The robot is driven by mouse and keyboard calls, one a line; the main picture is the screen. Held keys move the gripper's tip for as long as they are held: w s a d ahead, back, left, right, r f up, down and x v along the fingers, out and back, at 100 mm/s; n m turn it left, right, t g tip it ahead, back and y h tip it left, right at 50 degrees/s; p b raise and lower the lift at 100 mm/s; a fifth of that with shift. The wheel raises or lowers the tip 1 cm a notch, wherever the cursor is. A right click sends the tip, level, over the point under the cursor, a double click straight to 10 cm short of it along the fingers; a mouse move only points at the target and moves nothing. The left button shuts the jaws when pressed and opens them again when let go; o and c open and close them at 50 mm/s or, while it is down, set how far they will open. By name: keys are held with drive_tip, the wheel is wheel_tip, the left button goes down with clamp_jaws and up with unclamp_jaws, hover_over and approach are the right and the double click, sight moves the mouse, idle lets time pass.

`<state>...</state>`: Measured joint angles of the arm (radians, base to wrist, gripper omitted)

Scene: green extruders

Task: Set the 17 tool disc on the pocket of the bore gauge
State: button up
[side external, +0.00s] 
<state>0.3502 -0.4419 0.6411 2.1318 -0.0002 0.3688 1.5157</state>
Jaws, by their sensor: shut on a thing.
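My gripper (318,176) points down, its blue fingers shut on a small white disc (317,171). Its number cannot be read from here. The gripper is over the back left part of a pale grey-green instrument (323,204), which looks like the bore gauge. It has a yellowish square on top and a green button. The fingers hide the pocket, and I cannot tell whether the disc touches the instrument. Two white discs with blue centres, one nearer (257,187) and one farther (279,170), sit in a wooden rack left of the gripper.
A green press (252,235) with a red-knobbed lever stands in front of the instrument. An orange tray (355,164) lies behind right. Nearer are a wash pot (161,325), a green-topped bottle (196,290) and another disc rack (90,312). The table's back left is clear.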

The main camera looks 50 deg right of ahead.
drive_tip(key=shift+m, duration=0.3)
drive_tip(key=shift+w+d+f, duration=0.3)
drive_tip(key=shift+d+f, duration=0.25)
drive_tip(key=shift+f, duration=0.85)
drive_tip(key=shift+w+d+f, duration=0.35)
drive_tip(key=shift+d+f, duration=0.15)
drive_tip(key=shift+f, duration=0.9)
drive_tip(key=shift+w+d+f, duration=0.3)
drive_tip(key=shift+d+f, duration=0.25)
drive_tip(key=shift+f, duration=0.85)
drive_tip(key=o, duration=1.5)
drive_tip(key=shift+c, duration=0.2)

——————

Problem statement => Beginning with the line that contains "Scene: green extruders" and ending with the line that contains "<state>0.3502 -0.4419 0.6411", repeat exactly those lines and no others.

Solution =>
Scene: green extruders

Task: Set the 17 tool disc on the pocket of the bore gauge
State: button up
[side external, +0.00s] 
<state>0.3502 -0.4419 0.6411 2.1318 -0.0002 0.3688 1.5157</state>

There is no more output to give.